Les statistiques parlent d’elles-mêmes: l’Afrique utilise en moyenne 10 kg/ha d’engrais contre 100 kg au niveau mondial et 200 kg en Asie! Et bien souvent, ils sont destinés aux cultures de rente et/ou commerciales.
Comment expliquer cette faible utilisation d’engrais en Afrique? Les raisons sont multiples et souvent connues: coût élevé (jusqu’à 4 fois plus que dans le reste du monde), infrastructures portuaires, routières et de distribution insuffisantes, difficultés d’accès au financement, etc.
Diminuer le coût des engrais
Les prix des engrais, dictés par le marché international, sont élevés et le resteront. Or, en diminuer le coût est souvent une des conditions pour que les petits producteurs y accèdent. De nombreux pays ont recours aux subventions. Mais la pratique est coûteuse, pesant sur le budget de l’État, et elle est souvent inefficace car les populations ciblées ne perçoivent pas toujours les subventions. Sans parler des cas de détournement ou de fraude.

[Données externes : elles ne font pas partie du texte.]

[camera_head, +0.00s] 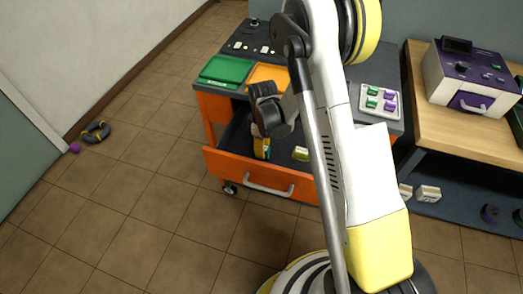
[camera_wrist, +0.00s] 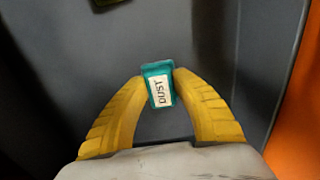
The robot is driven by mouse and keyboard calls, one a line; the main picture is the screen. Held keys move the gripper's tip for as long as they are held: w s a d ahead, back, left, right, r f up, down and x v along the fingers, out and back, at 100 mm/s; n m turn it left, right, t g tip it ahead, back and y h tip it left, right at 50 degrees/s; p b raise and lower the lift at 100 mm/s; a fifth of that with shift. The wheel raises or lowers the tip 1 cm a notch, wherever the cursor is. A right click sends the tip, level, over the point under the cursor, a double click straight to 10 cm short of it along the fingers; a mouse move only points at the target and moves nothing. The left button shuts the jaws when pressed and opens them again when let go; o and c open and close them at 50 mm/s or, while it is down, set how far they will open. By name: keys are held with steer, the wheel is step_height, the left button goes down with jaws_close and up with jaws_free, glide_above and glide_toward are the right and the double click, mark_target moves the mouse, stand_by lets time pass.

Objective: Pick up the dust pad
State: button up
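The dust pad (camera_wrist: 158,84) is a small teal block with a white label reading DUST, in the middle of the wrist view. My gripper (camera_wrist: 160,78) has its two yellow fingers closed in on the pad's two sides, with the tips appearing to touch it. In the head view my gripper (camera_head: 262,149) points down inside the open orange drawer (camera_head: 225,165) of the cart. Only a sliver of the pad shows there. Whether the pad rests on the dark drawer floor or is just above it, I cannot tell.
A yellow-green block (camera_head: 300,154) lies in the drawer to the right. On the cart top are a green tray (camera_head: 226,70), an orange tray (camera_head: 268,75) and a grey tray with pads (camera_head: 380,101). A wooden bench (camera_head: 425,85) stands at right. The floor at left is mostly clear.

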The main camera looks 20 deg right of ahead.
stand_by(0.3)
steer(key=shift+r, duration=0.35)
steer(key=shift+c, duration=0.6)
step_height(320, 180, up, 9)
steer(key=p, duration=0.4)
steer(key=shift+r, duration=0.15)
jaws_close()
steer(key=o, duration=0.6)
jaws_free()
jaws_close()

Ceci dit, des pays comme le Malawi, le Mozambique, le Nigeria ou encore le Rwanda ont mis en place, avec l’International Fertilizer Development Center (IFCD), un programme de coupons d’engrais. Cette “subvention intelligente” consiste à distribuer à des agriculteurs ciblés des coupons à identification unique et sécurisée. Munis de ces derniers, l’agriculteur se rend auprès de distributeurs agréés et ne lui paie que le reliquat. Ce système, plus transparent, basé sur le partenariat public-privé, permet de toucher effectivement les agriculteurs qui en ont besoin et de développer un réseau privé de distribution.
Du “sur mesure”
Une autre façon de diminuer le coût des engrais pour les producteurs est d’améliorer leur efficacité en tenant compte des caractéristiques du sol et des cultures. L’idéal serait d’avoir un engrais spécifique pour chaque champ et chaque produit, ce qui est bien évidemment impossible. Mais on peut s’en rapprocher.

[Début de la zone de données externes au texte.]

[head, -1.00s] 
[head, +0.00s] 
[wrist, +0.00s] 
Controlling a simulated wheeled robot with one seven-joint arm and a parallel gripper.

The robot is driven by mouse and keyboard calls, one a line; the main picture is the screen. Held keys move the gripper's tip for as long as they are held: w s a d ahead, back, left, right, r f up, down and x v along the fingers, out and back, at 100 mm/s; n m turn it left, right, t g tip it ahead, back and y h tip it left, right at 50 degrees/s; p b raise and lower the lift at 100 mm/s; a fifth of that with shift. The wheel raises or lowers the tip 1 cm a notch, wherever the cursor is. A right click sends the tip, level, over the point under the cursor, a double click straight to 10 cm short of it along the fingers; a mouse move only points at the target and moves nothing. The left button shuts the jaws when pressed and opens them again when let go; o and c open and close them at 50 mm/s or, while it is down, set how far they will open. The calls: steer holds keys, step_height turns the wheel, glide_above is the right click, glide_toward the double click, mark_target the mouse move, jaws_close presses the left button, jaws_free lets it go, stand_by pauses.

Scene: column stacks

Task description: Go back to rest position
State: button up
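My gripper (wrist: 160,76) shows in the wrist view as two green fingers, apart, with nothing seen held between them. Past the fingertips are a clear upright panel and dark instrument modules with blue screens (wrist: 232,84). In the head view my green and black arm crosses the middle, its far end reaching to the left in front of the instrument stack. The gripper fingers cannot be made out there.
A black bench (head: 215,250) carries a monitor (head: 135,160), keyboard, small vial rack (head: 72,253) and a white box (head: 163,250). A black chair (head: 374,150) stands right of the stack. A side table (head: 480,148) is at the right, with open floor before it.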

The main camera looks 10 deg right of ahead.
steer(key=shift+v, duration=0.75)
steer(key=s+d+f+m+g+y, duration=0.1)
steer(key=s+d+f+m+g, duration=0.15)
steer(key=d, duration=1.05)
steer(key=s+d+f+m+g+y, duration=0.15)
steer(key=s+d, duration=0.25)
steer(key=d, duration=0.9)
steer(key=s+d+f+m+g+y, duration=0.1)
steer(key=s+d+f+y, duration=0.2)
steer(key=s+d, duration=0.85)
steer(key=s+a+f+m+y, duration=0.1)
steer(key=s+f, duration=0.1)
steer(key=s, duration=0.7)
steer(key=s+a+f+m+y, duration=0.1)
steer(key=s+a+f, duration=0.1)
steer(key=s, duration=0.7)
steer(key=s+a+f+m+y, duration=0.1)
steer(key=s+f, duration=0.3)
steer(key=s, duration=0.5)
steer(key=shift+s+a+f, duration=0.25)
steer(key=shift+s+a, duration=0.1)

En Éthiopie par exemple, 3500 prélèvements ont été effectués sur l’ensemble du territoire pour dresser une cartographie aussi complète que possible des sols. Il a été relevé les teneurs non seulement en azote, en phosphore et en potassium (NPK) mais aussi en oligo-éléments. Puis, après des essais en champs et l’application de modèles mathématiques, des formulations d’engrais ont été élaborées pour des régions et des cultures données. De quelque 120 formules initiales, on est revenu à une douzaine.

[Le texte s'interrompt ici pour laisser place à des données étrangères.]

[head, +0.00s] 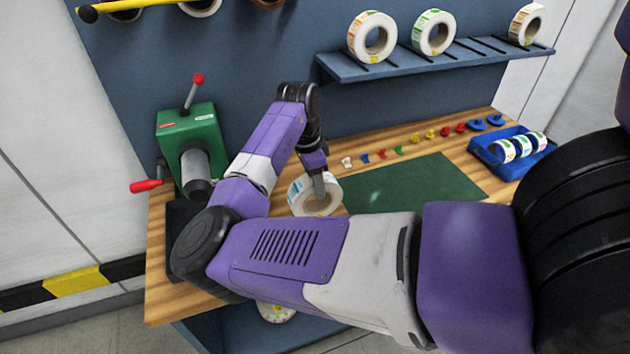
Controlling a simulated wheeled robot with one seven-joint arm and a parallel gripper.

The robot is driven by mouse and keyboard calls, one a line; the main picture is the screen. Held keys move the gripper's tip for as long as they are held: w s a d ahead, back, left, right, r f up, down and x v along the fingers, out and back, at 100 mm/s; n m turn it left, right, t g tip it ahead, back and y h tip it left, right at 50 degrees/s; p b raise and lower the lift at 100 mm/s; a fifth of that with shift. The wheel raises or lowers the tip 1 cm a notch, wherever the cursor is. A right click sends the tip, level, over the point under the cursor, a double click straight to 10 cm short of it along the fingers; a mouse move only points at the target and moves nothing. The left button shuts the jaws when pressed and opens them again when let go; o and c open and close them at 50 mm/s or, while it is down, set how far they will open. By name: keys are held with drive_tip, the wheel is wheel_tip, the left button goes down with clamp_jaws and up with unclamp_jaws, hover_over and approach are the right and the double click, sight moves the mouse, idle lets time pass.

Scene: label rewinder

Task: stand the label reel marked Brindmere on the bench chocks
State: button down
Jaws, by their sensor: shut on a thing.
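My gripper (321,191) points down over the bench and is shut on the rim of a label reel (299,199). The reel is a white ring with a pale blue and white label edge. It is tilted, and I cannot tell whether it touches the bench or hangs just above it. No name on it is readable, so I cannot confirm that it is the Brindmere reel. My forearm hides the bench (160,275) in front of it. I cannot make out the bench chocks.
A green rewinder (190,135) with red-knobbed levers stands left. A green mat (425,185) lies right of the reel, with small coloured pieces (398,151) behind. A blue tray (483,152) holds several reels. A wall shelf (400,65) bears three. Another reel (275,313) shows below the bench.

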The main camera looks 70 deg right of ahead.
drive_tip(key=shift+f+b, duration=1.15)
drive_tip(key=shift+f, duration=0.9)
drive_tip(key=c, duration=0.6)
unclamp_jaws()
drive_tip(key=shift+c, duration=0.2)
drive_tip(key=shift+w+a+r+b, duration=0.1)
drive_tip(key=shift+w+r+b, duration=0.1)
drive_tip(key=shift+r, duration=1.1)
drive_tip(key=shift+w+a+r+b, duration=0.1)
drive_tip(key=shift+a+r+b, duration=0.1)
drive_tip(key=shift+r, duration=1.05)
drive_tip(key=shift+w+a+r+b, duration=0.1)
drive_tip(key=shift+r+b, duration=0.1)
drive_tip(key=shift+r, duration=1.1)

Atteindre les agriculteurs
Encore faut-il rendre accessibles ces engrais et donc mailler le territoire de distributeurs. Dans certains pays, les circuits sont relativement développés. Ainsi, en Ouganda, on dénombre 2000 distributeurs d’intrants. Dans d’autres, de larges zones restent vierges. Au Niger, depuis le début des années 2000, le ministère de l’Agriculture développe des magasins gérés par des organisations de producteurs; il en existe aujourd’hui environ 800. Ces magasins vendent des intrants, proposant de petits conditionnements et les producteurs peuvent aussi y bénéficier de conseils.
Une autre façon d’améliorer la disponibilité des intrants est de lier le petit producteur au marché. En d’autres termes, les fournisseurs d’intrants mettent les producteurs en relation avec les acquéreurs du produit final. C’est ce que fait dans le maïs par exemple, Wienco, première entreprise privée de distribution d’engrais au Ghana, avec l’association de petits agriculteurs Masara N’Arziki. À un bémol près: les producteurs doivent emblaver au moins 5 hectares de maïs pour être membres de l’association, ce qui exclut de facto les petits ou très petits producteurs. On revient en quelque sorte au modèle intégré des filières cotonnières d’Afrique de l’Ouest, si ce n’est que ce sont aujourd’hui des filières privées.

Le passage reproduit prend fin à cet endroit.